• SOURCE MATERIAL:
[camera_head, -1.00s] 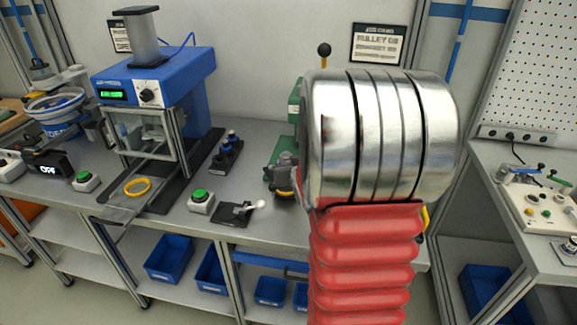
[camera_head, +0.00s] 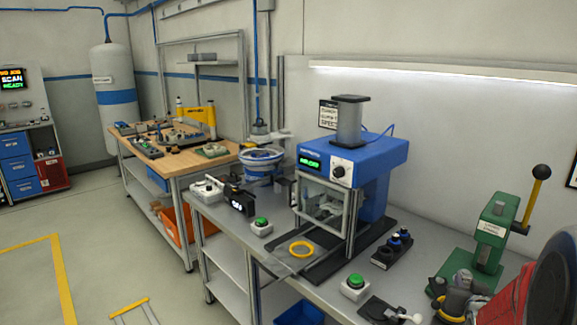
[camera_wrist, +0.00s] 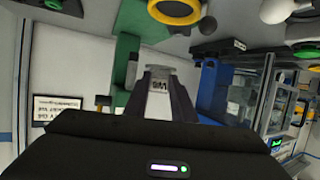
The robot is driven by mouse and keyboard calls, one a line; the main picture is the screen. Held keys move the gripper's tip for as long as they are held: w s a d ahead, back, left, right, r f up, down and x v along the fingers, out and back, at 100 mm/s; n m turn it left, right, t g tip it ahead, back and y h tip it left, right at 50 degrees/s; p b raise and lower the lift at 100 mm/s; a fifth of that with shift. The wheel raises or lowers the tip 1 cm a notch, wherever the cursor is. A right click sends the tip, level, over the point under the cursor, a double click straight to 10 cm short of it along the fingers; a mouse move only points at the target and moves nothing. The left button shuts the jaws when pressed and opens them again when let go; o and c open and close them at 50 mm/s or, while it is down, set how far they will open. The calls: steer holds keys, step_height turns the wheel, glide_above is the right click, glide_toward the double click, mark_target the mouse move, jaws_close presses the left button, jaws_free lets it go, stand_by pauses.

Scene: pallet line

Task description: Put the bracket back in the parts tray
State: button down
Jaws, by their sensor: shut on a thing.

• TASK DIRECTIONS: Retype the data above exactly; pictures are not part of the copy.

• OUTPUT:
[camera_head, -1.00s] 
[camera_head, +0.00s] 
[camera_wrist, +0.00s] 
The robot is driven by mouse and keyboard calls, one a line; the main picture is the screen. Held keys move the gripper's tip for as long as they are held: w s a d ahead, back, left, right, r f up, down and x v along the fingers, out and back, at 100 mm/s; n m turn it left, right, t g tip it ahead, back and y h tip it left, right at 50 degrees/s; p b raise and lower the lift at 100 mm/s; a fifth of that with shift. The wheel raises or lowers the tip 1 cm a notch, wherever the cursor is. A right click sends the tip, level, over the point under the cursor, a double click straight to 10 cm short of it along the fingers; a mouse move only points at the target and moves nothing. The left button shuts the jaws when pressed and opens them again when let go; o and c open and close them at 50 mm/s or, while it is down, set how far they will open. The calls: steer holds keys, step_height turns the wheel, glide_above is the right click, glide_toward the double click, mark_target the mouse move, jaws_close presses the left button, jaws_free lets it go, stand_by pauses.

Scene: pallet line

Task description: Put the bracket back in the parts tray
State: button down
Jaws, by their sensor: shut on a thing.

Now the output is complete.